日本最強のクラゲ「ハブクラゲ」を捕まえて食べる (沖縄県)
日本最強のクラゲ「ハブクラゲ」を捕まえて食べる (沖縄県)
南西諸島の海にはハブクラゲ(Chironex yamaguchii)というクラゲがいる。
ハブでクラゲって…。毒×毒かよ。
もう名前からして、いかにもヤバそうだ。
実際、その毒性の高さと刺された場合の症状の重さは日本産クラゲ類の中でも群を抜いているという。
しかも、8~9月になると沿岸部に大量発生するため、海水浴客の被害が毎年頻発しているのだ。
ハブクラゲ。毒性が強いだけでなく、クラゲにしてはやたらと遊泳力が高い。しかも、触手は視認しにくい上に2mに達するものもある。これが体に絡みつき、激しい炎症を引き起こす。
素手で触りたい、食べてみたい。
僕も沖縄に住んでいた頃、このクラゲを目撃したことは幾度もあった。だが、その危険性ゆえになかなか間近で観察することはできなかった。危険生物の多い南西諸島の海だが、特に盛んに注意喚起されるのがこのハブクラゲ。住民には山のハブと並んで絶対的な恐怖の対象として定着している。
しかし2015年夏、僕はあえてそのアンタッチャブルに触れてみよう、捕まえてみようと思った。
手に取ってその姿を検分したかったのだ。
そして、この危険なクラゲが食べられるものであるか否かを確かめてみたかったのだ。
※読者の皆さんは絶対に真似をしないでください
沖縄の海。この青さは泳ぎたくもなるね…。
8月某日。
まず、かつて自身がハブクラゲを見たことのある海辺へ出向き、水面にその姿を探す。
しかし、タイミングが悪いのか一匹も見当たらない。
たしかにハブクラゲは半透明なので水中ではあまり目立たない。しかし、もしそこにいるのならば陸上から捜索して見落とすということは無いはずだ。
なぜなら、このクラゲは大きなものだと傘の部分がハンドボール大、触手の長さは2m近くに達する大型種だからである。

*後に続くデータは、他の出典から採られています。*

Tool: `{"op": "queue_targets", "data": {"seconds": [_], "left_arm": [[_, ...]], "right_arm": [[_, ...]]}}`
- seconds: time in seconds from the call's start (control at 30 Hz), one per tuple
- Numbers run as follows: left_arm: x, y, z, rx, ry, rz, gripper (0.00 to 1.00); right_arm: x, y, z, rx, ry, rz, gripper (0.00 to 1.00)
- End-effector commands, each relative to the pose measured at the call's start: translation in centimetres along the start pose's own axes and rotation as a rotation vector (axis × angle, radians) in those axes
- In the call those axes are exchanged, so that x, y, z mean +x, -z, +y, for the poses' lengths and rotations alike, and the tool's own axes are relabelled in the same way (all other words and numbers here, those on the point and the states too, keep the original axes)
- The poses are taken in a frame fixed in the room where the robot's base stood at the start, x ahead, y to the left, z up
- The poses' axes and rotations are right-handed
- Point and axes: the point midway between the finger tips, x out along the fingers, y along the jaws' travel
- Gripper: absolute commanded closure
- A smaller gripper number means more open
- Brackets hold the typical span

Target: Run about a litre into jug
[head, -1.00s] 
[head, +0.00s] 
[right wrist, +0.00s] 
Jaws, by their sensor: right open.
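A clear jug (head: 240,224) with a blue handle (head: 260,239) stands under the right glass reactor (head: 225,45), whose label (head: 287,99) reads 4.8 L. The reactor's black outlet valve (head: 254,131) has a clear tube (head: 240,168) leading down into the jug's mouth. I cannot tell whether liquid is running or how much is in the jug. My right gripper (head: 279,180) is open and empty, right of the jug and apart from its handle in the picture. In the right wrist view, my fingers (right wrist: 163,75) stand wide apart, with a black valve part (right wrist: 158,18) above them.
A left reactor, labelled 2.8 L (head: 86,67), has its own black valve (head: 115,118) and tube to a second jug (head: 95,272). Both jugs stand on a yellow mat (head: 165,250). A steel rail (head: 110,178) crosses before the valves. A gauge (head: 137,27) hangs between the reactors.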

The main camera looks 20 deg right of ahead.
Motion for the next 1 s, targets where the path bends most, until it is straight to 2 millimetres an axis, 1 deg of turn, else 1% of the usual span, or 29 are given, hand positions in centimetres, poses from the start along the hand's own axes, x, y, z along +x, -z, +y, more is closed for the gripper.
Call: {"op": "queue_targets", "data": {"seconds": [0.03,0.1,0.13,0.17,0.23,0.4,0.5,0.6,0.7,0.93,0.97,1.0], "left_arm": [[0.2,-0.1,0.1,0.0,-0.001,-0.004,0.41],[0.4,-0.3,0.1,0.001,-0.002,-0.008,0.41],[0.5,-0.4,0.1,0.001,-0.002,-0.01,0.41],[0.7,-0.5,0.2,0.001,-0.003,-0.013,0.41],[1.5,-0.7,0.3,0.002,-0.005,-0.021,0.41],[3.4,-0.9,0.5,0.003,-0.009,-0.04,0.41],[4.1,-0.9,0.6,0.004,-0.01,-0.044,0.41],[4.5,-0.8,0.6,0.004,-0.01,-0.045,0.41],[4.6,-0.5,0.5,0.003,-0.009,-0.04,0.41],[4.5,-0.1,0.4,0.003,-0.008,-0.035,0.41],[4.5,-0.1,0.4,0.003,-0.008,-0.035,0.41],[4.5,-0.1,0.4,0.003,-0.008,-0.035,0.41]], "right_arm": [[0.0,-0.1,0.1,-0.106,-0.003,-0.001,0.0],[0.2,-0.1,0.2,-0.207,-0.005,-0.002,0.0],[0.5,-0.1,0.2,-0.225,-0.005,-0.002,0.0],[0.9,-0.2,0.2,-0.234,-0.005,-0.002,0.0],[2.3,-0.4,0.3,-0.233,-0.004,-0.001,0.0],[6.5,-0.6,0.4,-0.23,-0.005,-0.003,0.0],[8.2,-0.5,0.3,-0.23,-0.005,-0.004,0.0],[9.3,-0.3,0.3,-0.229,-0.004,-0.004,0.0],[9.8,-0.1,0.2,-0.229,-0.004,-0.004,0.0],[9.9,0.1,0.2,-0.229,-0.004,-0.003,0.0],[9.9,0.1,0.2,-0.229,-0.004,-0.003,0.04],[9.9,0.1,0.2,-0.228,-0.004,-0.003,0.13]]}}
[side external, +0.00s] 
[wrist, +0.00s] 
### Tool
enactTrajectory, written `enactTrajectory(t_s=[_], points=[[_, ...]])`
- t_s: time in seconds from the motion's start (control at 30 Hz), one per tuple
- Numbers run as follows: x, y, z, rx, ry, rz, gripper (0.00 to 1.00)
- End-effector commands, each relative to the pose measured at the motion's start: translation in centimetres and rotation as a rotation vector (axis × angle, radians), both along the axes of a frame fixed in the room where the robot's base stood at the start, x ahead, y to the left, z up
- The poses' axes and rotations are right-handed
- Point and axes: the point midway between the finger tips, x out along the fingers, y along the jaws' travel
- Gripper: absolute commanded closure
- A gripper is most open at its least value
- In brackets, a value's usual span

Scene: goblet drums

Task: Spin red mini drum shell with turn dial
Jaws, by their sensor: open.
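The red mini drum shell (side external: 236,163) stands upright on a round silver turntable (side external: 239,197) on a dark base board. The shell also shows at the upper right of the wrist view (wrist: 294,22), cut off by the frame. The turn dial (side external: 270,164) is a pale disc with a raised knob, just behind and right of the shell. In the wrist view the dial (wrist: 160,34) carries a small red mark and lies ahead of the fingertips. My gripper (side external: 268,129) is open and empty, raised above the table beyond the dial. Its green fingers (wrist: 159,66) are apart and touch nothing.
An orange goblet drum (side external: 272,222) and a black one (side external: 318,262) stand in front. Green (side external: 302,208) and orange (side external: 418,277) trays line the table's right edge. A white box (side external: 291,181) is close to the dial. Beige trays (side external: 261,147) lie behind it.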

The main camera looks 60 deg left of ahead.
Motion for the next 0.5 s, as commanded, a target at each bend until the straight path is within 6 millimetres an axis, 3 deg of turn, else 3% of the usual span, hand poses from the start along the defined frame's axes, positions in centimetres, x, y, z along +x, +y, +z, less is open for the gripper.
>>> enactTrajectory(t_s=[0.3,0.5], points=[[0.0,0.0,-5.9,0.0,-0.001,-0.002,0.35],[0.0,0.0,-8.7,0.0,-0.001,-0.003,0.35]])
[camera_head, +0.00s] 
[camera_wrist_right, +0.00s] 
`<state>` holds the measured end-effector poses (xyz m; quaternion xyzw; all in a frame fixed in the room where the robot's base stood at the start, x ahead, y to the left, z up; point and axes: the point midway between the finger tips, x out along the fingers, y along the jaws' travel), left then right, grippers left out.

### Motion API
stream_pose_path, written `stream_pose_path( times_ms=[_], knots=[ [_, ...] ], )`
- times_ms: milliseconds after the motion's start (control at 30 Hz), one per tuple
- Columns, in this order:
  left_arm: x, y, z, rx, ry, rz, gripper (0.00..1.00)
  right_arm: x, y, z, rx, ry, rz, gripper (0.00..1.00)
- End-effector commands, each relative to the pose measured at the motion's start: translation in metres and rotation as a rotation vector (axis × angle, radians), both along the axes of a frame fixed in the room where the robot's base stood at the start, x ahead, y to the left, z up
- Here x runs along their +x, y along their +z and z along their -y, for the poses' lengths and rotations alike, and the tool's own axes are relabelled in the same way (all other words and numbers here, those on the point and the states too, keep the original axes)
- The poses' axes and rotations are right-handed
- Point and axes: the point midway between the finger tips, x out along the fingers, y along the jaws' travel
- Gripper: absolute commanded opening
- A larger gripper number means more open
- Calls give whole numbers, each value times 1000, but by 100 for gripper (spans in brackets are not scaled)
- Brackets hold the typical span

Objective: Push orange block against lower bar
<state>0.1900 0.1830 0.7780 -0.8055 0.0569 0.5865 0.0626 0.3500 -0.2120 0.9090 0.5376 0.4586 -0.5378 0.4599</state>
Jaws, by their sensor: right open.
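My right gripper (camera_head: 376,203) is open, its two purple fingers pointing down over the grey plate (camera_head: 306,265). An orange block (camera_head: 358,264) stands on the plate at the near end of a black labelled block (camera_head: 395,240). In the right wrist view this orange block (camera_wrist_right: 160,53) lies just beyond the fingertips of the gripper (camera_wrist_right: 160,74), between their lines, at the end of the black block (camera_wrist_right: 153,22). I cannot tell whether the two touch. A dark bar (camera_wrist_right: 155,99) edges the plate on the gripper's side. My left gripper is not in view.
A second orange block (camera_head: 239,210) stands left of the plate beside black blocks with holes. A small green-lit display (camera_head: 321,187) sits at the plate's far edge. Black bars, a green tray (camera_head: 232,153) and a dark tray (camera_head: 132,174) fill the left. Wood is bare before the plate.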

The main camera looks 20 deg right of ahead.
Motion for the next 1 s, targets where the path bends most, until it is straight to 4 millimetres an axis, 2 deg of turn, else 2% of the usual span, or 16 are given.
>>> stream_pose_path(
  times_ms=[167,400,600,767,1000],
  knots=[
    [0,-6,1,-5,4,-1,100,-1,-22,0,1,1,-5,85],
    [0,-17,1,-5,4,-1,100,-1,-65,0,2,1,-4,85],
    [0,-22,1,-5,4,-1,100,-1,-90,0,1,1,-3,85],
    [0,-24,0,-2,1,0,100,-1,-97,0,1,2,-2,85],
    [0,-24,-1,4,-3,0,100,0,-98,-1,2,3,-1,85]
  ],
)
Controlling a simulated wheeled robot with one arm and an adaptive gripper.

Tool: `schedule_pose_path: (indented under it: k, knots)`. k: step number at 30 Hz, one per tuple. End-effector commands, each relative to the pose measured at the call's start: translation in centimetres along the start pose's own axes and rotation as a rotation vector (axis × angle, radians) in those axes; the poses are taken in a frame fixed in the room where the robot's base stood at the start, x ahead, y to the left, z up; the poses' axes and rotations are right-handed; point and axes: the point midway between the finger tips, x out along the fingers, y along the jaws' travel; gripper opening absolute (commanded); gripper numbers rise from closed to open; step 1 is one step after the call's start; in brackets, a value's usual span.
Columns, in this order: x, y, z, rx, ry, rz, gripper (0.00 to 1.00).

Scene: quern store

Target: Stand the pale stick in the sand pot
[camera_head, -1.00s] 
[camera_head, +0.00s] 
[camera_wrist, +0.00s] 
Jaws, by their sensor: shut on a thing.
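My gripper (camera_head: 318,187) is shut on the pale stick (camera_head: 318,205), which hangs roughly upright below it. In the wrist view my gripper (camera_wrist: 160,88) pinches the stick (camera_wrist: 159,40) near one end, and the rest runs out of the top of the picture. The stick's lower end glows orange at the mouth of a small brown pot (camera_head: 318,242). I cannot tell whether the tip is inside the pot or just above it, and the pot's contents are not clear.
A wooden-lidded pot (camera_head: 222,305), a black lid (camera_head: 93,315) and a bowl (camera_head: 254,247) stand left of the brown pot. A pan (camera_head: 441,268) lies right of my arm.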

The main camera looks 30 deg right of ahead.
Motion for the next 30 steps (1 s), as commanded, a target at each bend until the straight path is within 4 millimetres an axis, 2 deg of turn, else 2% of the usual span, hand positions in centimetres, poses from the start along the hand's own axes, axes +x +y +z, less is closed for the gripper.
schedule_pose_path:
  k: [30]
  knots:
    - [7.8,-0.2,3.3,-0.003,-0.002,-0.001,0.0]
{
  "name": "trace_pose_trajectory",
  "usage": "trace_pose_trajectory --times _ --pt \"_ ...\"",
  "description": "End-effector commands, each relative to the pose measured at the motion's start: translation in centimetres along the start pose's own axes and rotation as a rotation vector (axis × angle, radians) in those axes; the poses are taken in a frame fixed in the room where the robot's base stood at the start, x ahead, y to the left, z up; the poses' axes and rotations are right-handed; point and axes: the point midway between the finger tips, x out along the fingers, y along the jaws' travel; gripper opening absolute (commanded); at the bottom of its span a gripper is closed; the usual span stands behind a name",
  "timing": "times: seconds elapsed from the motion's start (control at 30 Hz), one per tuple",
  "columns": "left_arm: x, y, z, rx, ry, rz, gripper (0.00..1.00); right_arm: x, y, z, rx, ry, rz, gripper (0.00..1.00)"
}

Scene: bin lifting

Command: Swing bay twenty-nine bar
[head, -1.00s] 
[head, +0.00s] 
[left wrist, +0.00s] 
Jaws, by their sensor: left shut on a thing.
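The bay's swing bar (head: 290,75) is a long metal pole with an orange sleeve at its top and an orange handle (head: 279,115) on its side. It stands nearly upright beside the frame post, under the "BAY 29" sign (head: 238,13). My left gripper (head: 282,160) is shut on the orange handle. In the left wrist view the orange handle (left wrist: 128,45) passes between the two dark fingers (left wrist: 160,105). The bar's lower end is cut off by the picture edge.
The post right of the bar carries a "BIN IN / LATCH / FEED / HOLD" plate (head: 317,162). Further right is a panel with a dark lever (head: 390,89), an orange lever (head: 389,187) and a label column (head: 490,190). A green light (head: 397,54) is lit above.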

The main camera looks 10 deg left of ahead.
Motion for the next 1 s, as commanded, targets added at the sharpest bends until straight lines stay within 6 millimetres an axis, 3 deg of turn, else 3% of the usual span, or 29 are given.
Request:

しかも水面付近を泳いでいることが多いので、いればたいてい見つかるものなのだ。
ハブクラゲを観察するには漁港を巡るのが良い。
地元の人々に聞き込みを行っていくうちに、有力な情報をキャッチした。
沖縄本島のある漁港には、毎年すごい数のハブクラゲが侵入してくるのだという。逆に言うと、その港にいないのであればタイミングがずれているということなので、どこへ行っても見つけるのは難しいそうだ。
さっそく行ってみよう。
漁港を徘徊して捜索。
初回の訪問時にはやはり姿を見ることはできなかった。完全に時期を外しているということだ。だが、海面を見ているとハリセンボン(Diodon holocanthus)やナンヨウツバメウオ(Platax orbicularis)の幼魚なんかも見つかったのでなかなか楽しかった。嫌われ者のハブクラゲに対して、漁港の人気者として愛されているハリセンボン。
しかし、およそ一か月後の再訪時は様子が違った。
現場に着くなり、同行者(ハブクラゲではなくハリセンボンを見に来た)が「なんか大きいクラゲがいるー」と叫んだ。
おおお!いた!
クラゲはバケツで掬いましょう
慌てて水面を覗き込むと、立派なハブクラゲが傘を伸縮させ、触手をリズミカルに波打たせながら悠々と泳いでいる。
しかも、足元付近をいつまでもウロウロしている。これはいきなりチャンスだ!
急いでバケツにロープを結び付け、クラゲの進行方向へ投げ込む。クラゲの捕り方。網で掬うと身体が擦れて壊れてしまうので、バケツを投げ込み海水ごと掬う。
よっしゃ!
ハブクラゲ、捕ったぞー!傘は手のひらで掴んでもセーフ。でも触手が風になびいて怖い!(※素手でハブクラゲを扱うのは非常に危険ですので真似しないでください)
ロープを手繰り、バケツの中に海水ごとハブクラゲの身体をするりと収める。この個体は特に触手が短かったため、バケツの縁でそれをちぎってしまうことなく掬い取れた。
よし!捕獲成功!
この個体はかなり触手が短い方。
と言っても、伸ばすと1m以上あるんだけどね。
恐るべき猛毒の触手。刺胞が茶色く視認できる。持ち帰る前に切り落とし、作業を行った現場もよく清掃する。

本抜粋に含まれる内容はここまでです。